In a win for Wall Street banks, the latest effort to overhaul the post-crisis Volcker Rule is moving toward a narrower and clearer definition of what types of trades are prohibited, said people familiar with the matter.

Regulators appointed by President Donald Trump took a first stab last year at toning down Volcker’s trading limits, which were meant to prevent bankers from threatening the financial system. However, bankers blasted the revamp, arguing it might make it even harder for firms to buy and sell securities. In response to that criticism, the watchdogs are now focused on erasing the 2018 proposal’s centerpiece -- known among regulators as the “accounting prong” that would have determined which trades are banned.

A less onerous method embedded in the original Volcker has become the favored replacement for the accounting test, said three people who asked not to be named because an expected rewrite hasn’t been completed. Senior officials at the five federal agencies revising Volcker met April 16 to discuss the new direction, the people said. The change would be an unmistakable victory for megabanks, which have been lobbying to weaken Volcker ever since its inclusion in the 2010 Dodd-Frank Act.

Spokesmen for the federal agencies involved declined to comment.

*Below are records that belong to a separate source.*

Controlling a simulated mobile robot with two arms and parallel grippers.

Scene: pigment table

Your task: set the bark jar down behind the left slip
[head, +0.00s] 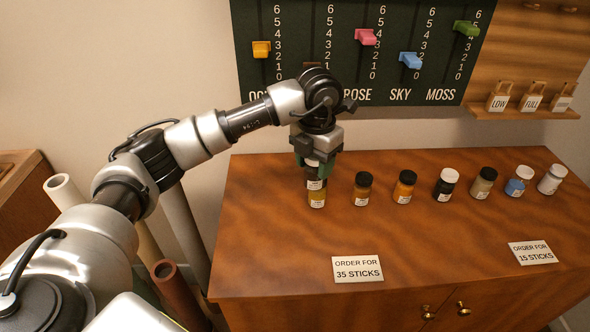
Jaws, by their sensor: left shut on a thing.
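My left gripper (315,176) points down over the left end of the cabinet top and is shut on a jar (317,198). The fingers hide much of this jar; a white label and a yellowish lower part show below them. I cannot tell from its look whether it is the bark jar, or whether its base touches the wood. The left slip (357,269), reading "ORDER FOR 35 STICKS", lies near the front edge, nearer to me and right of the gripper. My right gripper is out of view.
Several jars stand in a row right of the gripper, the nearest a brownish one with a black lid (362,189). The right slip (533,253) reads "ORDER FOR 15 STICKS". A slider board (350,90) hangs behind. Wood between the jars and the left slip is clear.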

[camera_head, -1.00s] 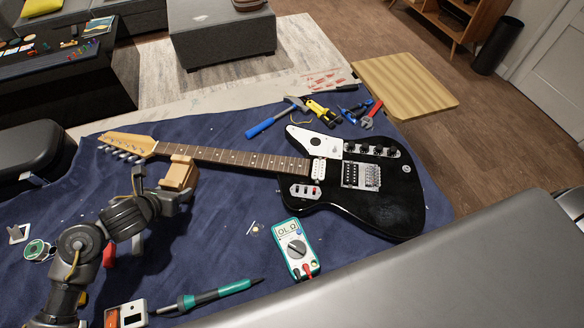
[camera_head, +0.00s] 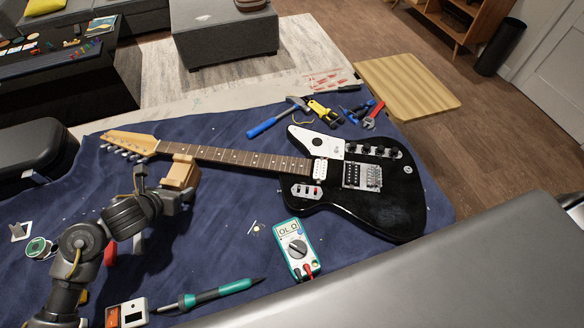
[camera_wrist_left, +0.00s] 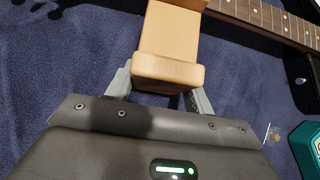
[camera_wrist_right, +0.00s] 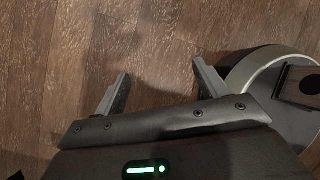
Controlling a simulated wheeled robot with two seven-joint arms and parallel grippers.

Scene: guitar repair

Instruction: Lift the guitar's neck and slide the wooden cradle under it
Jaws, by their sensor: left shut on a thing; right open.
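The black electric guitar (camera_head: 385,200) lies on the blue cloth with its body at the right and its neck (camera_head: 235,157) running left to the wooden headstock (camera_head: 130,140). The wooden cradle (camera_head: 181,173) is at the neck near the headstock end. In the left wrist view the cradle (camera_wrist_left: 170,45) reaches up to the neck; whether it touches or bears the neck I cannot tell. My left gripper (camera_head: 172,192) is shut on the cradle's near end, with a finger on each side in the left wrist view (camera_wrist_left: 160,88). My right gripper (camera_wrist_right: 160,85) is open and empty above the wooden floor.
A hammer (camera_head: 270,122), pliers and other tools lie beyond the guitar. A multimeter (camera_head: 296,248) and a soldering iron (camera_head: 215,293) lie on the near side. A black case (camera_head: 38,148) stands at the left.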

The original rule was meant to prevent lenders with federally backed deposit insurance from suffering huge trading losses, as they did before the 2008 financial crisis. Named for its advocate, former Federal Reserve Chairman Paul Volcker, the rule prohibits proprietary trading -- the practice of banks betting on markets with their own capital. Transactions are perfectly fine if they’re executed on behalf of clients.

But detractors say confusion over which short-term trades pass muster has made banks too cautious, prompting a retrenchment from certain assets that -- according to much-debated research -- could dry up liquidity when markets are under stress.

Getting Wall Street relief from Volcker has been a top priority for Treasury Secretary Steven Mnuchin and other administration officials. While it’s unclear how soon that will happen, re-writing last year’s proposal could delay the process by months.

In their 2018 proposal, known as Volcker 2.0, the Fed and other agencies sought to give more certainty over which trades are permitted by introducing the accounting prong. It would have forced banks to apply accounting standards to certain transactions, and if the firms experienced sharp enough gains or losses, the trades would be presumed to be violating Volcker.

Banks ripped the idea -- with Goldman Sachs Group Inc. leading the charge. The firm, in an October 2018 letter to the Fed, called the proposal “highly problematic” because it could rope in a lot of transactions not even outlawed by the existing version of Volcker.

In recent discussions, regulators have weighed dumping the accounting measure and relying more heavily on something known as the market-risk capital prong, the people said. That method, which is already in Volcker, prohibits trades involving financial instruments that are generally held for sale in the short term. The change would probably be appealing to banks because it’s based on rules they already have to follow.